Al de volgende edities hebben dezelfde opbouw als de Brugse.
Voor de inhoud blijkt de Kortrijkse druk van 1764 wel het voorbeeld voor de latere te zijn geweest, maar de Brugse editie heeft daaraan nog een verandering aangebracht, door een profijtelijke inkorting. Voor de tekst van de titelpagina was de Kortrijkse editie dan weer ‘afhankelijk’ van de Duinkerkse. Zo ontstond een ‘verweving’, waarbij altijd rekening moet gehouden worden met enige willekeur van de drukkers en met mogelijke andere voorbeelden en tussenschakels, die als onmiddellijk voorbeeld kunnen gediend hebben.
Gelijkheid en verschillen vertoont ook de tekst van de uitgaven. Drukfouten komen overal voor, zoals in alle volksboeken. Maar er zijn typische gelijkheden én verschillen. De Antwerpse drukken en die van Bernaert vertonen weinig verschillen; het zijn dezelfde als die van het ‘leven volgens Drogo’. De Duinkerkse editie wijkt in de formulering dikwijls af, de Kortrijkse van 1764 en de Brugse eveneens, en die verschillen komen ook voor in de overige uitgaven.
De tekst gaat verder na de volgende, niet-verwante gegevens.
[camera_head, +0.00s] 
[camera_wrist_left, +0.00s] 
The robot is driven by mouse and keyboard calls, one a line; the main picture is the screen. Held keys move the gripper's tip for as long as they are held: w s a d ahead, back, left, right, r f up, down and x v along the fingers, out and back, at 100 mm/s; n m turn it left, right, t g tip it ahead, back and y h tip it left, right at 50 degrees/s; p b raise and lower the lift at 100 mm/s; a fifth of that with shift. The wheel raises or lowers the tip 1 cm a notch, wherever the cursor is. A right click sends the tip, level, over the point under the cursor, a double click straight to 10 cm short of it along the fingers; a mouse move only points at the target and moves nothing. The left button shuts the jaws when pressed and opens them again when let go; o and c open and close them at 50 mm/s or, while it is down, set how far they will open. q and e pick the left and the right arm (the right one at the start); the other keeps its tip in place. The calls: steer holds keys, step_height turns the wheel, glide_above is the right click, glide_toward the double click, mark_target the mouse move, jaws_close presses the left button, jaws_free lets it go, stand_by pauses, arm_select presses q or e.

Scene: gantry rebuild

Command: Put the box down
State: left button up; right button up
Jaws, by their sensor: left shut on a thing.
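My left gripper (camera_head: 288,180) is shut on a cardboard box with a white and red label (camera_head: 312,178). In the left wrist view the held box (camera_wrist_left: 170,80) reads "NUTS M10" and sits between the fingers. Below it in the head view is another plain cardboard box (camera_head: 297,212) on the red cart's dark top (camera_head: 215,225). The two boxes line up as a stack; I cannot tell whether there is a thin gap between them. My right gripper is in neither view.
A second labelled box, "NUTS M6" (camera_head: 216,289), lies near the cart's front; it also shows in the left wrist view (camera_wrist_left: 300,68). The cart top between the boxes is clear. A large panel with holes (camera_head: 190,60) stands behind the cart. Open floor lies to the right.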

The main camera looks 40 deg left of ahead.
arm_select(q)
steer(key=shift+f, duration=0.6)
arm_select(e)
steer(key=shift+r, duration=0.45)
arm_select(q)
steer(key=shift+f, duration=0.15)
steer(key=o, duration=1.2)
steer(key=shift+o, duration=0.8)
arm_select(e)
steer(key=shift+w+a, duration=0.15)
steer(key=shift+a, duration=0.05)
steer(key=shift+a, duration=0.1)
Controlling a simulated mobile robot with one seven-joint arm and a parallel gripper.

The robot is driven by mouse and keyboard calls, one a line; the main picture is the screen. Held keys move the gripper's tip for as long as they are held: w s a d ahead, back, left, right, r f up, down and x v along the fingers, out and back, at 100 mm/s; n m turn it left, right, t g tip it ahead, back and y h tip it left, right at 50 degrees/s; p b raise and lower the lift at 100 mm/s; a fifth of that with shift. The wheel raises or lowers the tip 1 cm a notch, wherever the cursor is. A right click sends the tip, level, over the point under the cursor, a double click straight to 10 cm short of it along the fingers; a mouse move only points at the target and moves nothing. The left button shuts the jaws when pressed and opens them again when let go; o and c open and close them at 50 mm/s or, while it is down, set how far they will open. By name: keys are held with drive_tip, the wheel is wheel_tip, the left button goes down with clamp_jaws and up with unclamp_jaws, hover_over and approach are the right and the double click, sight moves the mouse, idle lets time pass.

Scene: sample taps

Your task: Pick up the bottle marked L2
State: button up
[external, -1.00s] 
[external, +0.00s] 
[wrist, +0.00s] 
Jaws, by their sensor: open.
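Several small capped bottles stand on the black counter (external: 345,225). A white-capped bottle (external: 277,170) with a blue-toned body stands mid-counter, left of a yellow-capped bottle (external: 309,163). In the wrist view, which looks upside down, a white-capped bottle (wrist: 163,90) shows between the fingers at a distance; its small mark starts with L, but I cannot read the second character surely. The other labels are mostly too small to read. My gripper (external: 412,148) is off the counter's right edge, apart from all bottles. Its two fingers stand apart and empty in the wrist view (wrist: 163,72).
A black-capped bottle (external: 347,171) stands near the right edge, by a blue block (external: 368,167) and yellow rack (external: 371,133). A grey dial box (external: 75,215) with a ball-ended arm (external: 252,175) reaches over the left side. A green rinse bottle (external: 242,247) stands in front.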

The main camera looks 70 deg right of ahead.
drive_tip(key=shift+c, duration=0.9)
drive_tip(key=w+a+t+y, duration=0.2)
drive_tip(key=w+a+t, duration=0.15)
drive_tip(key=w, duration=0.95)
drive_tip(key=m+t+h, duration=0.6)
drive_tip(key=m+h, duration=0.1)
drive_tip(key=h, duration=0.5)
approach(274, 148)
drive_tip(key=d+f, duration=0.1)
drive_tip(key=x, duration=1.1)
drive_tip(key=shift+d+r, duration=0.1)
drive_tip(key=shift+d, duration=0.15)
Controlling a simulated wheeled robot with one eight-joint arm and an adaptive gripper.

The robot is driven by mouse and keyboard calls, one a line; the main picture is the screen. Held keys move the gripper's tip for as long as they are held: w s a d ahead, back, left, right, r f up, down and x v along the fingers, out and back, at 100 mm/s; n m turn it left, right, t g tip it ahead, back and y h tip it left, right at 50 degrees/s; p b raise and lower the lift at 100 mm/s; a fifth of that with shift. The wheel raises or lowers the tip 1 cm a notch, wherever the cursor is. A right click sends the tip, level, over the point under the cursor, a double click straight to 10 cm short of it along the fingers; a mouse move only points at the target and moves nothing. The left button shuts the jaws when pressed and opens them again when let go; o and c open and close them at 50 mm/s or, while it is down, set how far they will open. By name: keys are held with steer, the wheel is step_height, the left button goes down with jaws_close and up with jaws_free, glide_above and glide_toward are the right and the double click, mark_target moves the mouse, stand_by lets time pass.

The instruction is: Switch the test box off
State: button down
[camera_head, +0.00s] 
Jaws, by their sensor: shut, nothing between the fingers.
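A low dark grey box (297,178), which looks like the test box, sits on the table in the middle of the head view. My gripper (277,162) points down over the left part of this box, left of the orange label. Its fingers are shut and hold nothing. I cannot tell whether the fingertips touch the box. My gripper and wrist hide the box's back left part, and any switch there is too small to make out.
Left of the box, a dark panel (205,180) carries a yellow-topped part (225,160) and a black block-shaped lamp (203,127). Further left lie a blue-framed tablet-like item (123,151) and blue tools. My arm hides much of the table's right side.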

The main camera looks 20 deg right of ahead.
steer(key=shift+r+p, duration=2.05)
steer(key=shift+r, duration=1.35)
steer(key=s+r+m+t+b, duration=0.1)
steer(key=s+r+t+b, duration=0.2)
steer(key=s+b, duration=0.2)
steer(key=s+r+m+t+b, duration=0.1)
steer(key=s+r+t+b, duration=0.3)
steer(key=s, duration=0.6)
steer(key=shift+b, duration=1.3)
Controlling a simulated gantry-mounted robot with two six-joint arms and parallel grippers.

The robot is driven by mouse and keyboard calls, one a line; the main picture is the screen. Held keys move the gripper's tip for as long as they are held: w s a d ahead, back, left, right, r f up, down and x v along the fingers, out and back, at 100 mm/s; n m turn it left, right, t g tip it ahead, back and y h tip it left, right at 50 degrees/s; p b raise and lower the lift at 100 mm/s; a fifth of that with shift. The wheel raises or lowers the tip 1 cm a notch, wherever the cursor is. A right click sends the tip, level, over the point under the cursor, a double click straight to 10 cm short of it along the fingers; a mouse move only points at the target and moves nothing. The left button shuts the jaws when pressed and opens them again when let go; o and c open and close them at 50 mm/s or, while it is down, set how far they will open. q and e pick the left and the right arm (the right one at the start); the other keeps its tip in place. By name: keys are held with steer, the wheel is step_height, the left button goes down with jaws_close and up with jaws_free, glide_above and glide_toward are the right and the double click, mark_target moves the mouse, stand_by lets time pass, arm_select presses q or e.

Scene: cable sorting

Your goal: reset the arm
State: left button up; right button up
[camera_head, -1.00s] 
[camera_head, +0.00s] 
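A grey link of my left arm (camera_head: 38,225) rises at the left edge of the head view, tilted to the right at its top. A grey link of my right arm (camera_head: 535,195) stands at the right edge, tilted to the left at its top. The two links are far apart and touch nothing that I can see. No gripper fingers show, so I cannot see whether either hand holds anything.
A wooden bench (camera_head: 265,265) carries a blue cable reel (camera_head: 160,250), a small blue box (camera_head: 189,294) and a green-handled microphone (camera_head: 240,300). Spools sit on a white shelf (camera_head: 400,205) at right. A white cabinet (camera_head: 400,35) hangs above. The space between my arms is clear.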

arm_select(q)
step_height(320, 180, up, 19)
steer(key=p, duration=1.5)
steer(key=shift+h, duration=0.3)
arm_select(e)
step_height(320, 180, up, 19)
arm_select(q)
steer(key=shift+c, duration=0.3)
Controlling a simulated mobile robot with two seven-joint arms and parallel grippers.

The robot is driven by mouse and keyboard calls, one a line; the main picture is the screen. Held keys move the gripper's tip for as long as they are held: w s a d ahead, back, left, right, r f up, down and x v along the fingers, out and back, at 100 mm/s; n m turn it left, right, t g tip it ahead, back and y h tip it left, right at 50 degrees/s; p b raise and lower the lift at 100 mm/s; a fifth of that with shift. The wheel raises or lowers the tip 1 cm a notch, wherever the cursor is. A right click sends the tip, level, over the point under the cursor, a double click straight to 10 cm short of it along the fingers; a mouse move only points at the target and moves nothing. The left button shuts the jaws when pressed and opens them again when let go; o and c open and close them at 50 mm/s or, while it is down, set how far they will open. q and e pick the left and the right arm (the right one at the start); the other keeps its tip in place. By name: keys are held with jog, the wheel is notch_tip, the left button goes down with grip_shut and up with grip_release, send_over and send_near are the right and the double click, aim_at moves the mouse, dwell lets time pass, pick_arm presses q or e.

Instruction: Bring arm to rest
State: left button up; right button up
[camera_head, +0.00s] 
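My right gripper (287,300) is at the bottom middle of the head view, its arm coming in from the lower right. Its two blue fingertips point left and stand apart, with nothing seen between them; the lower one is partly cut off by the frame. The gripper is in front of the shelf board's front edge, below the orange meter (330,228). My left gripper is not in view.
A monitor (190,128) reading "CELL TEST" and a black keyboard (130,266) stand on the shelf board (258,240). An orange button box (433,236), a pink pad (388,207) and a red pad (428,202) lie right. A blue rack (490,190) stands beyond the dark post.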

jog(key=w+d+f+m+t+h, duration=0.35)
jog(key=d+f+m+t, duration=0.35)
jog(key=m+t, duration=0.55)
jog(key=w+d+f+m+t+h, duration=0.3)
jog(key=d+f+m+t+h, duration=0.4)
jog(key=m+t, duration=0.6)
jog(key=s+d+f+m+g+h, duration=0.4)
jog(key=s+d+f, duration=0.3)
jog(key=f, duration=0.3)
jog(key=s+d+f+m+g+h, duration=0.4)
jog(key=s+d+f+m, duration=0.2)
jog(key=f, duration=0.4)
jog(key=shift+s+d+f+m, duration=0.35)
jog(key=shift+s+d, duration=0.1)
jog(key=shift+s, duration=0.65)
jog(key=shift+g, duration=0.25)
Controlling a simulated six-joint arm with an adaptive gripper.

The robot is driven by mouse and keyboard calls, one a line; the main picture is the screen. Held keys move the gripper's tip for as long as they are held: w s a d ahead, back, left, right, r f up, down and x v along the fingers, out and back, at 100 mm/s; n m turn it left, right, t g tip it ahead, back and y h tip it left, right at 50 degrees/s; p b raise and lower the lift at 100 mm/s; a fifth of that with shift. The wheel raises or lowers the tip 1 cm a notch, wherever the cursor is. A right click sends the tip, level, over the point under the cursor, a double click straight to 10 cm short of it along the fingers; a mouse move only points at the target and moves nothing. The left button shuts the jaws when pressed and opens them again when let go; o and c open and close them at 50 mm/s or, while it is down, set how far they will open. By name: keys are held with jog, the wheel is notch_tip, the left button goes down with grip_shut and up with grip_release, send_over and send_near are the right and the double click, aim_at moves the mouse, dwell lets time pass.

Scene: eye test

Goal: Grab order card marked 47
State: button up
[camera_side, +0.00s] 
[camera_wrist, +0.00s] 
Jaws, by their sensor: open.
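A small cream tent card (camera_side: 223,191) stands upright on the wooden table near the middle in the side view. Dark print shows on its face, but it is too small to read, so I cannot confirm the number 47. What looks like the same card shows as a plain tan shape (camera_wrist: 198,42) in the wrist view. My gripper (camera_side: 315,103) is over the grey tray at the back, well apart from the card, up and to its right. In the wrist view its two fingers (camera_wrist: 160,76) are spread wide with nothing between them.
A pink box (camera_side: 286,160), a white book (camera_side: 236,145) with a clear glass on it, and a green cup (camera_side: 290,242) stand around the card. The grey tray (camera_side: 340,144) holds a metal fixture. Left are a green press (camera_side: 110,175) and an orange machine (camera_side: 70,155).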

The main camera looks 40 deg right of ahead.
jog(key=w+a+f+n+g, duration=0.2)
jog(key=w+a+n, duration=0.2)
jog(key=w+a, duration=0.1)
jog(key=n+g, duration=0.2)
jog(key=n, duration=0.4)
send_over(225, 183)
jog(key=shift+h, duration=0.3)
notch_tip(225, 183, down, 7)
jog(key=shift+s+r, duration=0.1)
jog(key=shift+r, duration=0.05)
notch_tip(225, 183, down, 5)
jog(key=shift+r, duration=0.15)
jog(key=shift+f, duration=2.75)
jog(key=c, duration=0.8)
Een paar voorbeelden kunnen de onderlinge verhoudingen duidelijker maken.
De titel van het dertigste hoofdstuk bevat enkele opmerkelijke verschillen, mét daarbij een kennelijke drukfout: smeeckten werd in de Duinkerkse editie en de Kortrijkse van 1764 het minder begrijpelijke smeeten en alle andere uitgaven hebben eveneens smeeten.
De slotzin van datzelfde kapittel heeft: ende haestelijck het doot lichaem gedragen hebbende, in hare Camer, leyden 't op haer bedt, ende deckten 't geschicktelijck toe, enz... In de Brugse druk is in hare Camer, leyden 't op haer bedt weggevallen, waardoor de gang van zaken eerder onduidelijk werd; maar de Kortrijkse drukken van 1783, 1792, ook die van L. Blanchet en de Gentse van Begyn hebben alle dezelfde fout.
Er zijn tal van voorbeelden waaruit kan blijken dat de Duinkerkse editie model heeft gestaan voor de andere - behalve
| |
| |
(Copyright: Koninklijke Bibliotheek Brussel)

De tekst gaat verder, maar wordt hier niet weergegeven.